De eetfestijnen die Heliogabalus aanrichtte konden met hun twintig gangen met uiterst kostbare gerechten tot een etmaal duren, na elke gang onderbroken door seksuele intermezzo’s en zwempartijtjes in baden gevuld met wijn. Toneelvoorstellingen waarin overspel deel uitmaakte van de intrige, liet hij onderbreken, van de acteurs of publiek eisend op het toneel te doen wat in het stuk slechts werd gesuggereerd.
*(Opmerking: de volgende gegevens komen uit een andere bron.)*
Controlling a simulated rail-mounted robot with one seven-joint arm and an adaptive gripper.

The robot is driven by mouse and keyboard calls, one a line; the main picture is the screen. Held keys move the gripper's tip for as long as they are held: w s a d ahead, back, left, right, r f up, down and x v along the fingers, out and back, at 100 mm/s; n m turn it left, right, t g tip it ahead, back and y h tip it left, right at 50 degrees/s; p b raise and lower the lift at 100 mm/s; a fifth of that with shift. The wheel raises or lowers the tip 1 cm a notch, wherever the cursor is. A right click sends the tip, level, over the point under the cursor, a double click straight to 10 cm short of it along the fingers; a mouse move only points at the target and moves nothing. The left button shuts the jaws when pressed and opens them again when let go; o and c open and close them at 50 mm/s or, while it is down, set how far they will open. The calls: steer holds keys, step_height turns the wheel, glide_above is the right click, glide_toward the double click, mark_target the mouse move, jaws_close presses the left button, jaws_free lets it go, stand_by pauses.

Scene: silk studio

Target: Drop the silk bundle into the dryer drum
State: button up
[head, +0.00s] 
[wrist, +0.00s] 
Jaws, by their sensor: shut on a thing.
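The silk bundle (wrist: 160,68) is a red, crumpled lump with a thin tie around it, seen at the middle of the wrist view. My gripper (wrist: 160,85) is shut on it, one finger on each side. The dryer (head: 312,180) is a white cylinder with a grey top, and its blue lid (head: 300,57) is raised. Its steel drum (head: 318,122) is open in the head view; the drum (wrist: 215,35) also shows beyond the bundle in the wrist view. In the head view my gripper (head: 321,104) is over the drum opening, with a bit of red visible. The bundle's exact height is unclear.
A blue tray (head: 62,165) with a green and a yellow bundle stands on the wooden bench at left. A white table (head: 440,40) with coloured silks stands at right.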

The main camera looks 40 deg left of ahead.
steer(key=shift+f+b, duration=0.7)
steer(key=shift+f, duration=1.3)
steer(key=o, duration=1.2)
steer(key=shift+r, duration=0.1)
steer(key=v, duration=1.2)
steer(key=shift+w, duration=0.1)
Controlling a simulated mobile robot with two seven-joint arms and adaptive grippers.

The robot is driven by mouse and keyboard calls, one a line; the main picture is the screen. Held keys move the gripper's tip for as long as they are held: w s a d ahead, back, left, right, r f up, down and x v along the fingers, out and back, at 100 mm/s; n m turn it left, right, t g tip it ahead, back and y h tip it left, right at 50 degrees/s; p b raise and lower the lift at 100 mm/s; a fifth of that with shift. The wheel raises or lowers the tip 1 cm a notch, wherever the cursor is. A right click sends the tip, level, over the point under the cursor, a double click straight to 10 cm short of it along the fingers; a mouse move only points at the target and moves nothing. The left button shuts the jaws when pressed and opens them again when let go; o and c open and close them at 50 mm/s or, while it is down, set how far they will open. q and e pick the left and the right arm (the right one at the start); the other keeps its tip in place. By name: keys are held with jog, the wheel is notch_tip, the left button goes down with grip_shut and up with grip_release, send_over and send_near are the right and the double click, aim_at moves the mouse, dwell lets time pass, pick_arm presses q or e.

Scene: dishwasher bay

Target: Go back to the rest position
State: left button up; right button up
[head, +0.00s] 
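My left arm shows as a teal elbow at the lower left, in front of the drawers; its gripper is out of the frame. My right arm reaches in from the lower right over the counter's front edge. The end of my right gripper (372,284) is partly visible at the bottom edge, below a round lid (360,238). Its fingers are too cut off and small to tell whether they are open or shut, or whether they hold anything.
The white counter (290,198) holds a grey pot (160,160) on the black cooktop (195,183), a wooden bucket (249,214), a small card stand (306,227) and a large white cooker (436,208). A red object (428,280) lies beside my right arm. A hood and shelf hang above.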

Dit is maar een kleine greep uit het vele waartoe deze adolescent in staat leek toen hij alles wat hij wilde ook kon krijgen of laten gebeuren. Maar een passage, door de biograaf bedoeld als scandaleuze anekdote, werpt misschien een ander licht op Heliogabalus. Toen hij voor het eerst een vergadering van de senaat bijwoonde, eiste hij dat ook zijn moeder werd toegelaten, ongehoord in dit exclusieve mannengezelschap. Had hij zijn moeder nodig voor advies? En had zij dus gezag, ook over haar zoon? Indien ja, wat sommige historici inderdaad stellen, dan was zij of net zo liederlijk als hij, of ze liet haar moederlijke gezag ook gelden als er weer eens een ezelspaal in zoonliefs achterste stak, zou je zeggen.

Heliogabalus besefte dat zijn keizerschap wegens al die uitspattingen niet lang kon duren. In de interessantste passages vertelt de biograaf hoe hij zijn dood dacht te kunnen regisseren en daar alvast voorbereidingen toe trof. Het zou anders lopen.

Hans van der Heijde

Het schandelijke leven van Heliogabalus – de decadentste keizer van Rome. Vertaling en toelichting: Vincent Hunink. Astoria, Benthuizen. 70 blz. € 12,50.